Increasingly, it seems the barriers between development and data are blurring, with the designer often acting as the focal point of communication between the two camps. Useful tools are only part of the equation when pursuing success.
Erik Veerman, a senior consultant at Intellinet Corp., Charlotte, N.C., who has been working on a major SQL Server-based project called NetMon for Atlanta-based Cox Communications Inc., makes just such a case. The project involved using many products from the SQL Server suite, including Analysis Services along with an ETL tool called Data Transformation Services. Reporting is handled by Reporting Services, which was in beta form at the time the project began, but has now been formally released by Microsoft.
Veerman said it is not unusual to encounter application developers with a limited or incomplete understanding of databases. Indeed, he suggested that when databases perform poorly, most of the time it is not a vendor issue, but a matter of poorly thought-out design. "When you get down to a comparison of the DBs, they are all pretty good," he said.
Veerman said there is a paradigm shift underway in the database world. "In the past, you had DBAs that were primarily responsible for keeping systems up and running," perhaps with some responsibility for optimization. But now, he said, more organizations are breaking out a separate area of responsibility for design -- database architects. And, at a later stage of the project, specialized business intelligence developers now focus on analysis and reporting capabilities.
"In any data warehouse project that involves a lot of high-volume, disparate systems, there are a lot of challenges," he admitted. In general, said Veerman, Intellinet has been able to accomplish everything it needs through SQL Server Suite, which includes a wide range of tools. However, he admitted that there are "some very good tools besides what Microsoft supplies, but they are typically higher in price." Indeed, Veerman argued that the Microsoft tools provide a lower TCO than alternatives. "We have been doing this sort of work for six or seven years and we feel we can do anything," he added.
Joe McKendrick, an analyst at Santa Cruz, Calif.-based Evans Data Corp., said many companies have multiple database environments ranging from DB2 and Oracle to emerging products like Open Source MySQL.
But McKendrick noted that it is not all technical skills. Developers must also have business skills and the ability to work with other IT areas. "The ability to translate applications for a Web environment and deploy Web services is part of that," he said. Database security is another area where companies are putting extra effort, he said.
Carl Olofson, program director for information management and data integration software at Framingham, Mass.-based analyst firm IDC, agreed with McKendrick's point that knowing how the database will be used is the first order of business.
Taking a slightly different tack, Betsy Burton, an analyst at Gartner Inc., Stamford, Conn., contended that the dividing lines between general application development and database development are fading because "there is very little application development anymore that doesn't include databases. Developers know this but management doesn't," she added.

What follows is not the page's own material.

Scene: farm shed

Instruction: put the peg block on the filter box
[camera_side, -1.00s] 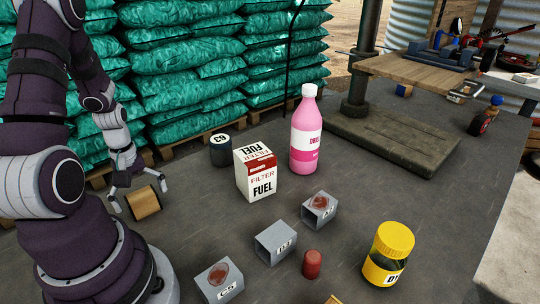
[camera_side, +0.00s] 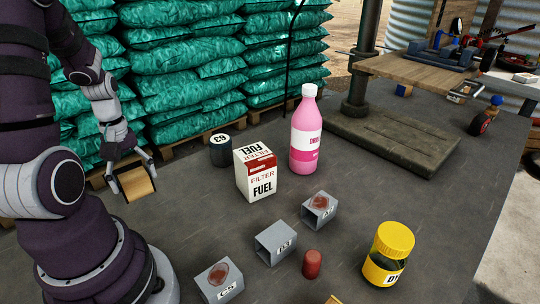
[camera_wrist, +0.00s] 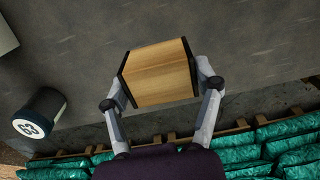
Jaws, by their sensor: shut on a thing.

Cuong Do provided ADT with his perspective on developers' everyday struggles with databases. Do is a little like one of the characters on the popular "CSI: Crime Scene Investigation" television show, except instead of prodding corpses and dusting for fingerprints, Do dissects computer applications, especially databases. Do is a director in the electronic evidence consulting practice of FTI, a Washington, D.C., consulting firm. His areas of expertise include database management and application development, and he is particularly adept in the areas of data analysis, financial application development and Web development. His company specializes in information technology forensics -- rebuilding "lost" systems and assembling data in support of litigation, and other kinds of investigations. Thus, Do has an interesting perspective on the flaws and merits of the leading commercial DB products and on what it takes to kick-start them to life.
Do has also done some pure database development over the course of his career. With that combined perspective he offers a long list of the challenges and complexities, ranging from infrastructure to budget to anticipating growth -- as well as the more straightforward "housekeeping" issues -- a developer needs to master.
In other kinds of applications, he noted, there are relatively straightforward ways to optimize performance but in the world of databases it is usually much more complex and highly dependent on who is using it and how they are using it.
To be successful in a development effort, Do said it is important that you start by understanding the intent of the database and the underlying business issues it addresses. Then, he said, you need to look at budget constraints, hardware requirements and what is already available, including software licenses. But that is only the beginning, he noted, because databases are complex and demand planning. Things like bandwidth requirements, likely peak processing periods, how frequently data changes, RAID levels, whether you will need multiple servers, and how loads will be balanced are among the additional issues that need to be researched and understood before any actual development begins.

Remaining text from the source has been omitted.